INFORMATION PROVIDED:

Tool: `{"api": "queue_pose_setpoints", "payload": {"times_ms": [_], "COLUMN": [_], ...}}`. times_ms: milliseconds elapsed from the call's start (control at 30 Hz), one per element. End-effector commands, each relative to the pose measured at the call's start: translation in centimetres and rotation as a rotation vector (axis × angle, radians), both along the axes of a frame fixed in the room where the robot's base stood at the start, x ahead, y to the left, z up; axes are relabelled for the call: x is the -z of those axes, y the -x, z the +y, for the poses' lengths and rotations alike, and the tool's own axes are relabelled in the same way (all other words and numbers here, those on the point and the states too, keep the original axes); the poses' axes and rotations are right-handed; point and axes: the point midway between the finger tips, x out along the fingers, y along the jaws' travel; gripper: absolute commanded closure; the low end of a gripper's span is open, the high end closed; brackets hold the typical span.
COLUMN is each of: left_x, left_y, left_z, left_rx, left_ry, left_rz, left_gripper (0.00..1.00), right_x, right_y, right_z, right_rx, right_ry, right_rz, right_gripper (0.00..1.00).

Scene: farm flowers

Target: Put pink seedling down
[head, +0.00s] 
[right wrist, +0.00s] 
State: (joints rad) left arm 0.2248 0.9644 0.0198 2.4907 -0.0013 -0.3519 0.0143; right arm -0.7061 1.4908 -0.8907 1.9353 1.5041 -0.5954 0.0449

SET PROBLEM: Scan the data for the word "COLUMN" and copy every line where it shows up.

CORRECT RESULT:
Tool: `{"api": "queue_pose_setpoints", "payload": {"times_ms": [_], "COLUMN": [_], ...}}`. times_ms: milliseconds elapsed from the call's start (control at 30 Hz), one per element. End-effector commands, each relative to the pose measured at the call's start: translation in centimetres and rotation as a rotation vector (axis × angle, radians), both along the axes of a frame fixed in the room where the robot's base stood at the start, x ahead, y to the left, z up; axes are relabelled for the call: x is the -z of those axes, y the -x, z the +y, for the poses' lengths and rotations alike, and the tool's own axes are relabelled in the same way (all other words and numbers here, those on the point and the states too, keep the original axes); the poses' axes and rotations are right-handed; point and axes: the point midway between the finger tips, x out along the fingers, y along the jaws' travel; gripper: absolute commanded closure; the low end of a gripper's span is open, the high end closed; brackets hold the typical span.
COLUMN is each of: left_x, left_y, left_z, left_rx, left_ry, left_rz, left_gripper (0.00..1.00), right_x, right_y, right_z, right_rx, right_ry, right_rz, right_gripper (0.00..1.00).

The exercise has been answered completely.